### Written exercise
In your copy, reproduce the entries exactly as they are, minus the images.

### Data from robot episodes
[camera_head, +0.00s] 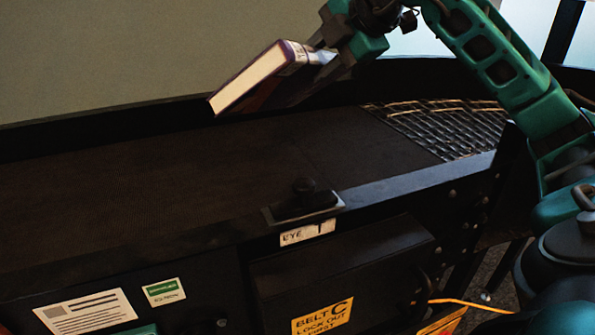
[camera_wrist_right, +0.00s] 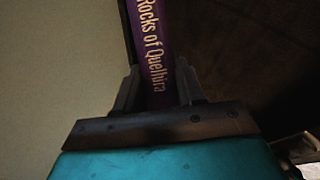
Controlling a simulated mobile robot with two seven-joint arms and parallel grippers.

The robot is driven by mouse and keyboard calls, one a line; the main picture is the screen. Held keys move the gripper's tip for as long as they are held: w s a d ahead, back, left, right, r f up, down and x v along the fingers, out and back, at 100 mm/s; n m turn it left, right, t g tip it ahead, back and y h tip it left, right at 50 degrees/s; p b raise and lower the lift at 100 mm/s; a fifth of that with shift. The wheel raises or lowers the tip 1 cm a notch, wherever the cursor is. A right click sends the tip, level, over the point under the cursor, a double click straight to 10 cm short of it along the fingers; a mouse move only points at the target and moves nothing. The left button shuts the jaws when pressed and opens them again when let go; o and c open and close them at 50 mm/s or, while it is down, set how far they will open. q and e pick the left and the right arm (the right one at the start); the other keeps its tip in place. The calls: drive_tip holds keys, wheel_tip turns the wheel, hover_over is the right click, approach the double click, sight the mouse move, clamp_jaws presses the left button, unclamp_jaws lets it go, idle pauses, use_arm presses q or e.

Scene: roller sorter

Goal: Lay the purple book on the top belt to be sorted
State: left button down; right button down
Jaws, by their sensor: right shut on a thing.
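The purple book (camera_head: 265,82) is held in the air, tilted, above the far side of the dark belt (camera_head: 180,185). Its pale page edges face the camera in the head view. My right gripper (camera_head: 322,65) is shut on the book at its upper right end. In the right wrist view, the purple spine (camera_wrist_right: 150,45) with the words "Rocks of Quelhira" runs between the two fingers (camera_wrist_right: 158,90). The book and belt are apart, with a gap below the book. My left gripper is in neither view.
A metal roller section (camera_head: 440,125) lies to the right of the belt. A small black sensor block (camera_head: 303,198) sits on the near rail above an "EYE" label (camera_head: 307,232). A dark raised edge (camera_head: 90,130) runs along the back. The belt surface is clear.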

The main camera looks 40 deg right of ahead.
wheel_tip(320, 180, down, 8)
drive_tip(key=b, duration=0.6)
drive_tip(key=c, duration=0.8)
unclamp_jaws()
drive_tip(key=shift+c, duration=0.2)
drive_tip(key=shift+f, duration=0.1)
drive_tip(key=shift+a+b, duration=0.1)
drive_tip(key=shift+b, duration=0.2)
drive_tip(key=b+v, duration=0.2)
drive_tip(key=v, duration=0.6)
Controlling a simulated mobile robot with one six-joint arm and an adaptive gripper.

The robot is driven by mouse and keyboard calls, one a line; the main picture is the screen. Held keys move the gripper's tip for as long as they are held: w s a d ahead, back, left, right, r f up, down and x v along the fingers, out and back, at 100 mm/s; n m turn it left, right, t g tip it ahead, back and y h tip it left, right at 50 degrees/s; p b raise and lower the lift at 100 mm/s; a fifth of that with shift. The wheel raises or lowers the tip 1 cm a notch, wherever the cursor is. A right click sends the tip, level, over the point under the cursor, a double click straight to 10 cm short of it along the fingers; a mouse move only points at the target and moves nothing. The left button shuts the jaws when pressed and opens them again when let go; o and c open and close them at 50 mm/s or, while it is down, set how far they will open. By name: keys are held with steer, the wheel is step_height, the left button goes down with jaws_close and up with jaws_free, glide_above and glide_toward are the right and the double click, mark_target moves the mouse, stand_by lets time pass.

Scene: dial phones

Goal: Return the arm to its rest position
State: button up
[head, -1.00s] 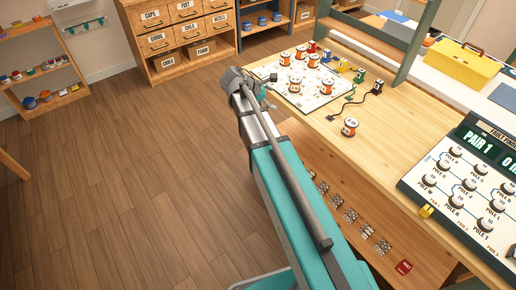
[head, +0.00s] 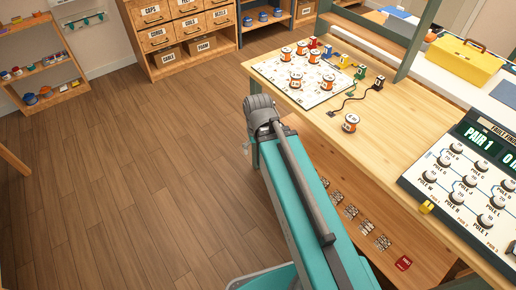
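My arm (head: 310,200), teal with a grey rod along it, reaches from the bottom right up to the near left edge of the wooden workbench (head: 405,120). Its grey far end (head: 262,115) is over the floor just off the bench's left corner. My gripper's fingers do not show, so whether it is open or shut cannot be seen.
On the bench are a white board (head: 310,80) with several orange-and-white spools, a lone spool (head: 350,123), a dark cable (head: 365,97), and a panel of round knobs (head: 465,185) reading "PAIR 1". A yellow toolbox (head: 465,62) stands behind. The wooden floor (head: 130,170) at left is clear.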

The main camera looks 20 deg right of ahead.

### Solution to the exercise
[camera_head, +0.00s] 
[camera_wrist_right, +0.00s] 
Controlling a simulated mobile robot with two seven-joint arms and parallel grippers.

The robot is driven by mouse and keyboard calls, one a line; the main picture is the screen. Held keys move the gripper's tip for as long as they are held: w s a d ahead, back, left, right, r f up, down and x v along the fingers, out and back, at 100 mm/s; n m turn it left, right, t g tip it ahead, back and y h tip it left, right at 50 degrees/s; p b raise and lower the lift at 100 mm/s; a fifth of that with shift. The wheel raises or lowers the tip 1 cm a notch, wherever the cursor is. A right click sends the tip, level, over the point under the cursor, a double click straight to 10 cm short of it along the fingers; a mouse move only points at the target and moves nothing. The left button shuts the jaws when pressed and opens them again when let go; o and c open and close them at 50 mm/s or, while it is down, set how far they will open. q and e pick the left and the right arm (the right one at the start); the other keeps its tip in place. The calls: drive_tip holds keys, wheel_tip turns the wheel, hover_over is the right click, approach the double click, sight the mouse move, clamp_jaws presses the left button, unclamp_jaws lets it go, idle pauses, use_arm presses q or e.

Scene: roller sorter

Goal: Lay the purple book on the top belt to be sorted
State: left button down; right button down
Jaws, by their sensor: right shut on a thing.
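The purple book (camera_head: 265,82) is held in the air, tilted, above the far side of the dark belt (camera_head: 180,185). Its pale page edges face the camera in the head view. My right gripper (camera_head: 322,65) is shut on the book at its upper right end. In the right wrist view, the purple spine (camera_wrist_right: 150,45) with the words "Rocks of Quelhira" runs between the two fingers (camera_wrist_right: 158,90). The book and belt are apart, with a gap below the book. My left gripper is in neither view.
A metal roller section (camera_head: 440,125) lies to the right of the belt. A small black sensor block (camera_head: 303,198) sits on the near rail above an "EYE" label (camera_head: 307,232). A dark raised edge (camera_head: 90,130) runs along the back. The belt surface is clear.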

The main camera looks 40 deg right of ahead.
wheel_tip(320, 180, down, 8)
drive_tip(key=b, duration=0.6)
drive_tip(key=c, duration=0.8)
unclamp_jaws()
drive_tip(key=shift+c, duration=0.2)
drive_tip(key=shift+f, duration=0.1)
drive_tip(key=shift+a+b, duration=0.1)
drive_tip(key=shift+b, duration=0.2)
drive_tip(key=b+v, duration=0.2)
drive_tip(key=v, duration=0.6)
Controlling a simulated mobile robot with one six-joint arm and an adaptive gripper.

The robot is driven by mouse and keyboard calls, one a line; the main picture is the screen. Held keys move the gripper's tip for as long as they are held: w s a d ahead, back, left, right, r f up, down and x v along the fingers, out and back, at 100 mm/s; n m turn it left, right, t g tip it ahead, back and y h tip it left, right at 50 degrees/s; p b raise and lower the lift at 100 mm/s; a fifth of that with shift. The wheel raises or lowers the tip 1 cm a notch, wherever the cursor is. A right click sends the tip, level, over the point under the cursor, a double click straight to 10 cm short of it along the fingers; a mouse move only points at the target and moves nothing. The left button shuts the jaws when pressed and opens them again when let go; o and c open and close them at 50 mm/s or, while it is down, set how far they will open. By name: keys are held with steer, the wheel is step_height, the left button goes down with jaws_close and up with jaws_free, glide_above and glide_toward are the right and the double click, mark_target moves the mouse, stand_by lets time pass.

Scene: dial phones

Goal: Return the arm to its rest position
State: button up
[head, -1.00s] 
[head, +0.00s] 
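My arm (head: 310,200), teal with a grey rod along it, reaches from the bottom right up to the near left edge of the wooden workbench (head: 405,120). Its grey far end (head: 262,115) is over the floor just off the bench's left corner. My gripper's fingers do not show, so whether it is open or shut cannot be seen.
On the bench are a white board (head: 310,80) with several orange-and-white spools, a lone spool (head: 350,123), a dark cable (head: 365,97), and a panel of round knobs (head: 465,185) reading "PAIR 1". A yellow toolbox (head: 465,62) stands behind. The wooden floor (head: 130,170) at left is clear.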

The main camera looks 20 deg right of ahead.

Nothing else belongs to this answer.